▶ [Problem description] Transcribe the tail of the listing: start at the line containing "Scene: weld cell" and stop after the last line, keeping every character as is and adding nothing.

▶ [Stored data]
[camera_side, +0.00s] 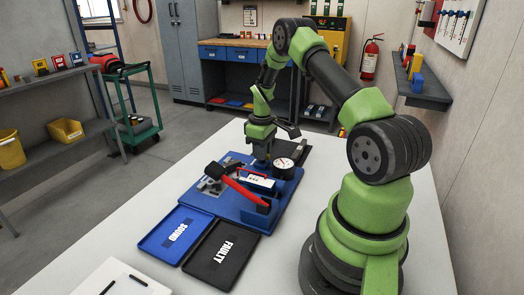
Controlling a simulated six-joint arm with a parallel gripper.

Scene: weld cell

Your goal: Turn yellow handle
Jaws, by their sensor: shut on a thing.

▶ [Finished exercise]
Scene: weld cell

Your goal: Turn yellow handle
Jaws, by their sensor: shut on a thing.

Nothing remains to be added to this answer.